Adjustments to Extended Study Programs

Due to smaller numbers in students and faculty, departments such as the Russian and Eurasian Studies (REST) Program are sometimes unable to lead off-campus study groups, where students live abroad with peers and receive instruction and guidance from a Colgate faculty member directing the program.

Off-campus study is described by the Colgate website as a rich combination of cultural experience and academic work in areas ranging from science to religion, economics to language and literature to the arts. Program options for students include Colgate study groups led by a Colgate faculty member, approved programs and extended studies.

According to Director and Associate Professor of REST Jessica Graybill, the REST and Middle Eastern and Islamic Studies (MIST) programs have recently implemented similar strategies in which they focus on extended studies as a solution to the problems that study groups can pose. Extended study

courses allow students to expand on their learning and grow their global perspectives by spending three to five weeks with a course professor and classmates on location follow- ing a relevant semester-long class. Extended studies came to Colgate about ten years ago. In 2014, Graybill and Associate Professor of REST, Ian Helfant, piloted one to Russia and Kazakhstan.

“Extended studies have always been interdisciplinary,” Graybill said. “We are trying to make it dynamic in that sense so people beyond just REST majors can get involved and think about the region.”

For example, the Spring 2018 “Oil and Water” extended study to Uzbekistan and Azerbaijan was a collaboration between the REST, geography and history departments. This course, which attracted a wide variety of students from different disciplines, will be offered again in Spring 2020.

Graybill and Assistant Professor of Geography Michael Loranty are now planning to lead a new extended study in Siberia called “Environmental and Social Change in the Siberian Arctic” for Fall 2019.

Graybill emphasized the significance of this trip.

“[Professor Loranty] is interested in arctic ecology. As a geographer and Russianist, I’ve done arctic social science, and he’s done arctic physical science. So we hope that this will [create] a nice synergy, to be able to talk about all sorts of issues, but especially those wrapped around climate change,” Graybill said. “We’re both really committed to student learning.”

Graybill explained that students will visit Plasticine Park and work with lead scientists Sergey and Nikita Zimov, who are pioneering the idea of bringing back wooly mammoths to stop the permafrost from melting, which is a huge climate change con- cern. Plans for the extended study include going to a natural riverside out- cropping to study mammoth bones and visiting a Gulag site.

“Professor Loranty and I have been talking about this for three to four years. It seems like everything came together perfectly,” Graybill said. “This study site, Chersky, is Professor Loranty’s long-term research site, so that’s huge.”

Other departments also face similar challenges when trying to lead the typical Colgate off-campus study groups.

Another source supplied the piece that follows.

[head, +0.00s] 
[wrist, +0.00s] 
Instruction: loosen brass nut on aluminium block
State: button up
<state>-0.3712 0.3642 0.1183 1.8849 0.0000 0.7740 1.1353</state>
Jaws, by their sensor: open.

Senior Jenny Lundt described her study abroad experience as a MIST and Peace and Conflict Studies (PCON) double concentrator. Lundt explained that opportunities for MIST majors include approved programs in Egypt, Jordan and Morocco. Extended study courses that have been offered in the past include “Living Egypt,” “The Land of Israel” and “The Islamic Heritage of Turkey.” Despite these offerings, these programs can face challenges with getting Colgate’s approval due to volatility in the region.

“I was supposed to go to Egypt abroad, but the Colgate Off-Campus Study office revoked my approval due to the rising security threats in Egypt. This led me to change my concentration to be PCON and MIST,” Lundt said.

Instead, Lundt went to Nepal her junior year for a “Tibetan and Himalayan Peoples” program through the School for International Train- ing (SIT), where she was stationed in the capital, Katmandu. This approved program contributed to her PCON concentration.

“It was a super fascinating experience that certainly helped change my outlook on the world,” Lundt said. “During the semester, I also got to travel to a different Himalayan district for an entire month by myself to write a 40-page research project that ended up being the capstone of my study abroad experience. I wrote about the radio and its connection to politics in different areas of Nepal.”

Lundt also participated in the 2018 “Oil and Water” extended study for her MIST concentration, highlighting the interdisciplinary nature of these new extended study options.

Graybill affirmed the significance of making off-campus experiences accessible to all students.

“Nothing is more important than seeing the world as a student,” Graybill said.

Graybill said that a REST study group is in the works for 2021.

“I think this is really exciting,” Graybill said. “We hope that Russian language students will go, but also students interested in geopolitics and the environment.”